③帯電した水素分子の集団を、磁場に磁力線を横切るように、入射する。
④帯電した各水素分子は、進行方向に直交する力を受けるので(フレミングの左手の法則)、行路が曲がる。曲がり方は、[H2]+・[HD]+・[D2]+の順に大きい(運動の第2法則)。
⑤行路の終端に捕捉装置(コレクター:注3)を設置しておき、[H2]+・[HD]+・[D2]+を捕捉して、それぞれがもたらす電気量を測定する。測定は、対象試料と標準試料(同位体比が既知)を交互に切り替えて行う。〔電気量は、[H2]+が圧倒的に多く、[HD]+はほんの少量、[D2]+はほとんどゼロである。〕
⑥各試料につき、[H2]+・[HD]+・[D2]+それぞれがもたらした電気量を比較・分析して同位体比(D/H)を求め、標準試料の同位体比で規格化して、下記のδ(デルター)値として表現する。単位は千分率(‰,パーミル)である。
δD =〔(D/H)A /(D/H)SMOW -1〕×1000
ここに、(D/H)Aは対象試料の同位体比、(D/H)SMOWは標準試料(標準平均海水)の同位対比である。
【備考】以上の工程のうち、帯電分子を磁場に入射するところから捕捉するところまでは、真空状態で行う。
注1と注2について:
この方法では、測定対象の同位体(水素・酸素・炭素・硫黄など)を気体にし、かつ、帯電させなければならない。その詳細および測定法の実際については、いろいろな工夫がなされている。研究論文・外部サイト・質量分析計の操作マニュアルなどを参照されたい。
注3:
たとえば、ファラデーカップ(帯電した粒子を捕捉するための金属製のカップ)。電流計を連結しておけば、流入する電気量を測定できる。(外部サイトなど参照)

【追記】
かつて特殊な分析法とされた質量分析は、今や、多くの分野で普通に行われるようになりました。とくに、地球環境の変遷をはじめとする環境問題の調査研究では、水の水素・酸素同位体比のデータは不可欠です。

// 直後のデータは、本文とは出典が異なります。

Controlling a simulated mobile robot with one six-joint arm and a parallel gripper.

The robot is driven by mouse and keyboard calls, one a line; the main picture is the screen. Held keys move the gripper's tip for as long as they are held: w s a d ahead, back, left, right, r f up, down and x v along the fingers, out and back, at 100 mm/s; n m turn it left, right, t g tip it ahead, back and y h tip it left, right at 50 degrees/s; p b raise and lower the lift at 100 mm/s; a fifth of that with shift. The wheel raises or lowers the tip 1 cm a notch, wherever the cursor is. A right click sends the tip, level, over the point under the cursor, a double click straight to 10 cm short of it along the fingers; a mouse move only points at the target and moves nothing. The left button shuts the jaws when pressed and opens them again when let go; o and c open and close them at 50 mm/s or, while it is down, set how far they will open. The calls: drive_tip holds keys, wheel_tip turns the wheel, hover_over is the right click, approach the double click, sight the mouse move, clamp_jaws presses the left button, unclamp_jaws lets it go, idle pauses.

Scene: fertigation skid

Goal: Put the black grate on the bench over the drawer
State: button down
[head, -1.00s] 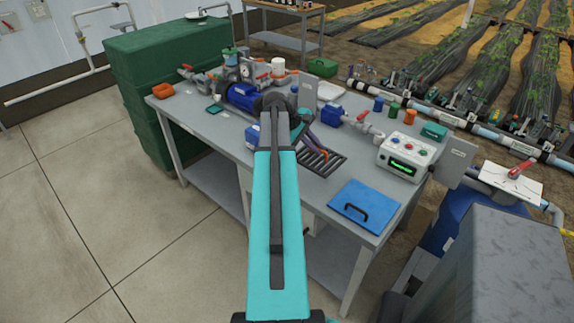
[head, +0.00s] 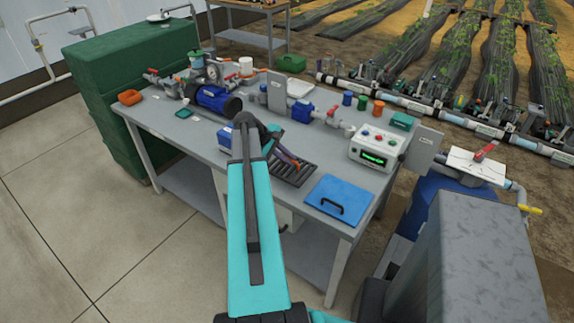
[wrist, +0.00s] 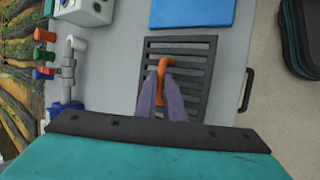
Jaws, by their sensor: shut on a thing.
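The black slatted grate (head: 292,175) is at the front part of the grey bench, left of a blue panel; it fills the middle of the wrist view (wrist: 208,75). My gripper (wrist: 165,88) has purple fingers shut on an orange hook-shaped piece (wrist: 161,66) over the grate. I cannot tell whether this piece is fixed to the grate, or whether the grate touches the bench top. A dark handle (wrist: 246,90) sticks out at the bench edge beside the grate, apparently the drawer's. The drawer front (head: 285,214) is partly hidden by my arm.
The blue panel (head: 340,195) with a black handle lies close to the grate. A control box (head: 377,149) and pipe valve (head: 333,118) stand behind. A blue motor (head: 215,98) stands left on the bench (head: 190,135). Clear floor (head: 60,190) lies at left.

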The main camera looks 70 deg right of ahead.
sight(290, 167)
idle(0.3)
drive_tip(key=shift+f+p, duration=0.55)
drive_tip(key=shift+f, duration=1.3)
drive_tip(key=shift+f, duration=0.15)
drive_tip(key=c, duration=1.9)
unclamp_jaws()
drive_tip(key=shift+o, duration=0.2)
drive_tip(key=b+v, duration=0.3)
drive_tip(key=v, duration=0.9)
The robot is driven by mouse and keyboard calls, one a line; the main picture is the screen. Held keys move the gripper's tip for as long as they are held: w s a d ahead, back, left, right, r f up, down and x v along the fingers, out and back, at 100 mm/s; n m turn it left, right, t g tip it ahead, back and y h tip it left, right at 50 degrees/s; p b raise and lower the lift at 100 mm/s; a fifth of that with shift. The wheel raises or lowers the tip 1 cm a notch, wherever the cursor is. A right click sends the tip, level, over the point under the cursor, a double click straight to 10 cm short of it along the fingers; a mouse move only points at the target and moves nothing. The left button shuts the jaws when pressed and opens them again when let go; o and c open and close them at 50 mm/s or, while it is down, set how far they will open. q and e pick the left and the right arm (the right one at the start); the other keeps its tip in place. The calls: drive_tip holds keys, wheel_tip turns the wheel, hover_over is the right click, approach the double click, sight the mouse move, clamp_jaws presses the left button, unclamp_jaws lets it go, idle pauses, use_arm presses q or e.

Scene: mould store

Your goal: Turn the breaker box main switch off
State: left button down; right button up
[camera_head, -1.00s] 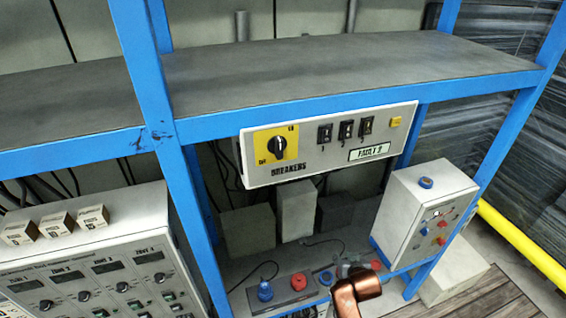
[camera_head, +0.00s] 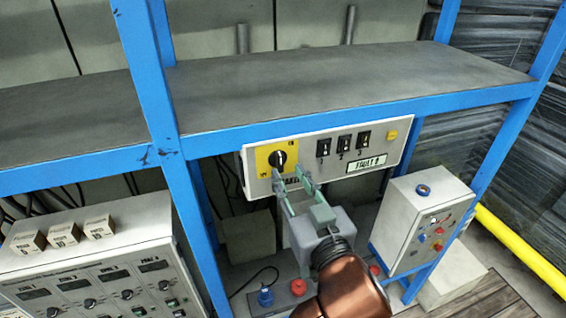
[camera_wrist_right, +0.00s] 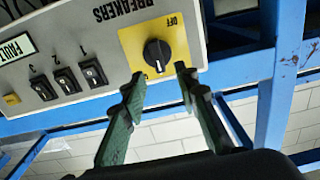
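The main switch (camera_head: 278,158) is a black rotary knob on a yellow plate (camera_head: 262,166) at the left end of the white breaker box (camera_head: 312,160). It also shows in the right wrist view (camera_wrist_right: 157,53), which sees the box upside down. There its light mark points away from the OFF word. My right gripper (camera_head: 290,180) is open, its two green-grey fingers pointing at the knob from below right in the head view. In the wrist view the fingertips (camera_wrist_right: 160,85) are apart, just short of the knob, with nothing between them. My left gripper is not in view.
Three black breaker switches (camera_head: 343,146), a FAULT label (camera_head: 366,164) and a yellow button (camera_head: 391,135) are right of the knob. The blue shelf beam (camera_head: 330,114) runs just above the box, and a blue post (camera_head: 180,185) stands left. A white control box (camera_head: 420,225) stands lower right.

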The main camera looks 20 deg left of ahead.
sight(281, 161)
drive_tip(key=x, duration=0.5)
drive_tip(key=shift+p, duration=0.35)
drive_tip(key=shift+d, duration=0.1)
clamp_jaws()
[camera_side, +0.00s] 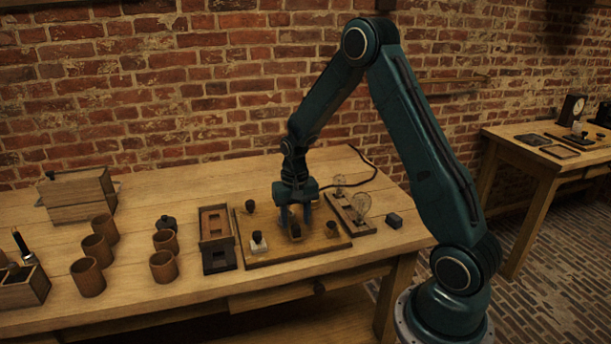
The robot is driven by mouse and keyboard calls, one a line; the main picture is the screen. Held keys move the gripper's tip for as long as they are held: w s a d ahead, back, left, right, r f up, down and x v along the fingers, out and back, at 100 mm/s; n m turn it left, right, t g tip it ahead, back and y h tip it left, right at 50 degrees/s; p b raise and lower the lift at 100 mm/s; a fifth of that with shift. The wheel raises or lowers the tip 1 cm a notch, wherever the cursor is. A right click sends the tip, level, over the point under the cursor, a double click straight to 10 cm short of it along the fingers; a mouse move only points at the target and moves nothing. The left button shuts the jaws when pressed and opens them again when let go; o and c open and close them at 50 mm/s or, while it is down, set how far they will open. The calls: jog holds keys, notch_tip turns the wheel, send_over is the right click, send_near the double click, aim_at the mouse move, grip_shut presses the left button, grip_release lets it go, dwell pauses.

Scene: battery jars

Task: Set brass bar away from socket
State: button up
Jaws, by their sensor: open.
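My gripper (295,221) points straight down over a wooden board (285,256) on the bench. A small dark block with a brownish top (296,232) stands on the board just below and in front of the fingers. I cannot tell whether they touch it. I cannot make out for sure which piece is the brass bar or the socket; both are too small here or hidden by the fingers. Also on the board are a small dark knob (250,206), a dark-topped piece with a white base (258,243) and a small brown cup (331,229).
A framed wooden tray (216,240) stands left of the board. A strip with glass bulbs (350,212) and a dark block (394,220) are to the right. Several brown jars (163,266) and a wooden box (77,195) occupy the left. The bench's back middle is clear.

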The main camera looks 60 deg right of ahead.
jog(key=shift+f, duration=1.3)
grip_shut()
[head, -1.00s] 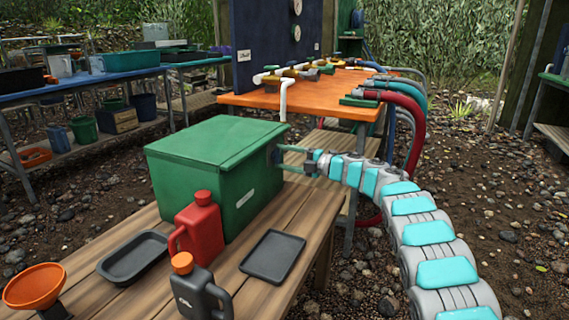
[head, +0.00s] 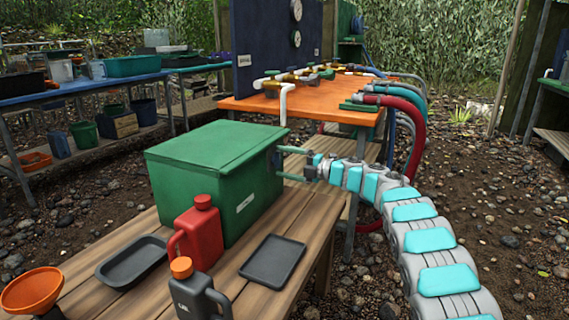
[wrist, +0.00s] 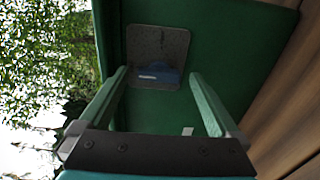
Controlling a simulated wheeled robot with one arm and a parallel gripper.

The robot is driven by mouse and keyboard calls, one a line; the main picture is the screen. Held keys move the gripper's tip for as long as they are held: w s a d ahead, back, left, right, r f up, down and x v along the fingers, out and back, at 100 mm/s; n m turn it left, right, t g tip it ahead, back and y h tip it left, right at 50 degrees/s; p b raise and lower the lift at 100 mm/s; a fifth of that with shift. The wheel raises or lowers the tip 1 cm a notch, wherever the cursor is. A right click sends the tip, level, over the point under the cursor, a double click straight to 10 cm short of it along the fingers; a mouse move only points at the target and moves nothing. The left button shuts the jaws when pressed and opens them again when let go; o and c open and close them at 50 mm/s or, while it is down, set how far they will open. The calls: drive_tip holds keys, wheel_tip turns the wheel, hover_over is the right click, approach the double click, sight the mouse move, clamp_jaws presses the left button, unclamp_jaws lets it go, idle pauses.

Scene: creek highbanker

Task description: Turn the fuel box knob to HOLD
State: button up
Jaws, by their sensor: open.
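The green fuel box (head: 205,185) stands on the wooden bench. Its right side faces my gripper. In the wrist view that green side (wrist: 215,45) carries a grey plate (wrist: 158,42) with a blue knob (wrist: 160,74) bearing a pale mark. My gripper (wrist: 158,74) is open, its two green fingers pointing at the box on either side of the knob. I cannot tell whether they touch it. In the head view my gripper (head: 281,164) is at the box's right side, and the knob is hard to make out. No HOLD lettering is readable.
A red jug (head: 200,235), a dark bottle (head: 192,292), two black trays (head: 271,262) (head: 134,262) and an orange funnel (head: 30,290) are on the bench. An orange table (head: 300,102) with pipes and hoses stands behind. Gravel ground lies to the right.

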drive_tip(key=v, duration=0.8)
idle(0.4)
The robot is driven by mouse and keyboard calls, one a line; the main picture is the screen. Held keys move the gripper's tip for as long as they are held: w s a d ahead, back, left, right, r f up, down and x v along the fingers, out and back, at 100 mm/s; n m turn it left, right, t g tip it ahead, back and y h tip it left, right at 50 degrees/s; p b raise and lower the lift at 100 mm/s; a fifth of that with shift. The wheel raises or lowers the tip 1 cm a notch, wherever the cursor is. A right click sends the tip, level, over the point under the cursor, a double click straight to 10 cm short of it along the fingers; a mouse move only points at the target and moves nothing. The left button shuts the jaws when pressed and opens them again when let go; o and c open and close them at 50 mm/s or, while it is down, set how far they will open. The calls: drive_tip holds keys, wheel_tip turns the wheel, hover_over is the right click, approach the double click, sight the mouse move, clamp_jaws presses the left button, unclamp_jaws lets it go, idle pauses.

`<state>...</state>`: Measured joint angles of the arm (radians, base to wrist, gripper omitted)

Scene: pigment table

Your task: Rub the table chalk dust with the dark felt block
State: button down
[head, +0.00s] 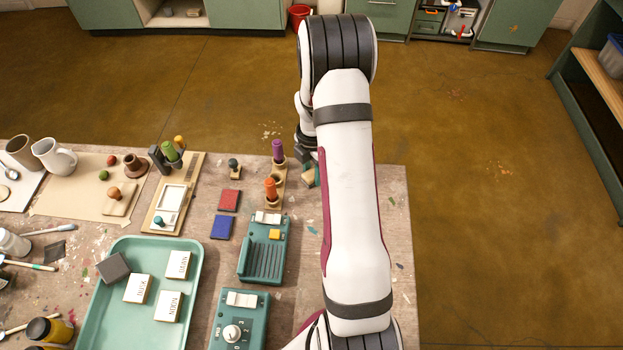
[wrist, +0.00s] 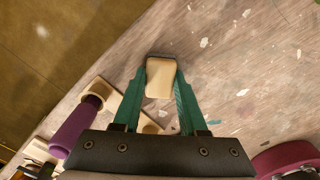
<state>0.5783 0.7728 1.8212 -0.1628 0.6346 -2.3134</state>
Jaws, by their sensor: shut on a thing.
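My gripper (wrist: 160,90) is shut on a small block with a tan top (wrist: 160,82) and a dark edge along its far side. The block is between the teal fingers, over or on the table; contact with the surface is unclear. In the head view my gripper (head: 309,172) is at the table's back edge, partly hidden by my arm, with the tan of the block (head: 310,181) just showing. Pale flecks (wrist: 204,42) mark the wooden table near the block; I cannot tell which are chalk dust and which are paint. The block's underside is hidden.
A wooden stand (head: 280,194) with purple and orange handled pieces is just left of my gripper. Teal devices (head: 263,262) stand nearer. A green tray (head: 188,325) holds labelled white blocks and a dark grey block (head: 113,267). The table's right strip (head: 394,215) is mostly clear.

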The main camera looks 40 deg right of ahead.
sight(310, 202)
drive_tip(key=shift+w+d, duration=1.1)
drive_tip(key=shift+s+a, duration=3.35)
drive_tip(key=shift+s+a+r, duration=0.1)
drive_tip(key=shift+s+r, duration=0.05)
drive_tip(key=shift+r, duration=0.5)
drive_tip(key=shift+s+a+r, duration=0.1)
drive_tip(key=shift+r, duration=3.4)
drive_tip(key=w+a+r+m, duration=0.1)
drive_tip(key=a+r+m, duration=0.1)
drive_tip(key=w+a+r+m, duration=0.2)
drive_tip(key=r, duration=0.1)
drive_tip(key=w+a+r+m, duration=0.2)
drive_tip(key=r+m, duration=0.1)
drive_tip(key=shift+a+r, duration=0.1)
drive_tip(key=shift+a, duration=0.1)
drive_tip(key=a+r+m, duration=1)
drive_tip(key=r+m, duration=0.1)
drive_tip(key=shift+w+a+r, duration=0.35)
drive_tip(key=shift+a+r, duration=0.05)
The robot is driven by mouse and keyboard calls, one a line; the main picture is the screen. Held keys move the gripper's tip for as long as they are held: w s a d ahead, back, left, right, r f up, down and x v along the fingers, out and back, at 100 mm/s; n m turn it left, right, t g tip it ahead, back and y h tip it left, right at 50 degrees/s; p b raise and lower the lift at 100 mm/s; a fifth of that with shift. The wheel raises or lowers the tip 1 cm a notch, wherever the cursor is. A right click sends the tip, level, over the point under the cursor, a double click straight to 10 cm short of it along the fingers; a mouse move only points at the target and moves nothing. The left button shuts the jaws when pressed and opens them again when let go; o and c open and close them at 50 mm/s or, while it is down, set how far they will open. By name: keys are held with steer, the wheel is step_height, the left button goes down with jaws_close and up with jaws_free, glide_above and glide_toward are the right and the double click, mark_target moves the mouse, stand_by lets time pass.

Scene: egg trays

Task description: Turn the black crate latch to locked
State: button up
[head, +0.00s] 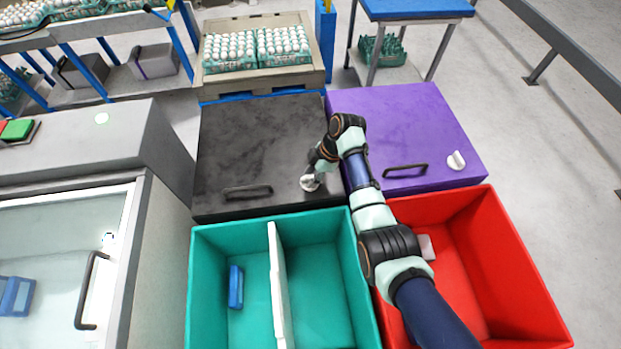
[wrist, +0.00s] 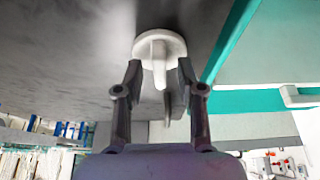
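The black crate (head: 250,135) stands left of centre in the head view, with its lid closed. Its white latch (head: 309,184) is at the lid's front right corner. In the wrist view the latch (wrist: 160,46) is a round white base with a raised tab pointing towards my gripper. My gripper (head: 314,176) is at the latch in the head view, which partly hides it. In the wrist view my gripper (wrist: 159,72) is open, one finger on each side of the tab, with a visible gap at the left finger. Contact at the right finger is unclear.
A purple crate (head: 400,125) with its own white latch (head: 456,161) stands to the right. A teal bin (head: 205,290) with a white divider and a red bin (head: 500,270) lie in front. A dark handle (head: 247,192) sits left of the latch. Egg trays (head: 257,48) are behind.

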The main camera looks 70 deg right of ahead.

また、水素・酸素同位体比研究により、温泉水のほとんどは降水起源であることが明らかになりました。この結論は、温泉資源が時間的には有限であることを意味しています。これにより、温泉の開発利用に当って、流域における降水の消費のされ方、すなわち水収支評価の重要性が強く認識されることとなりました。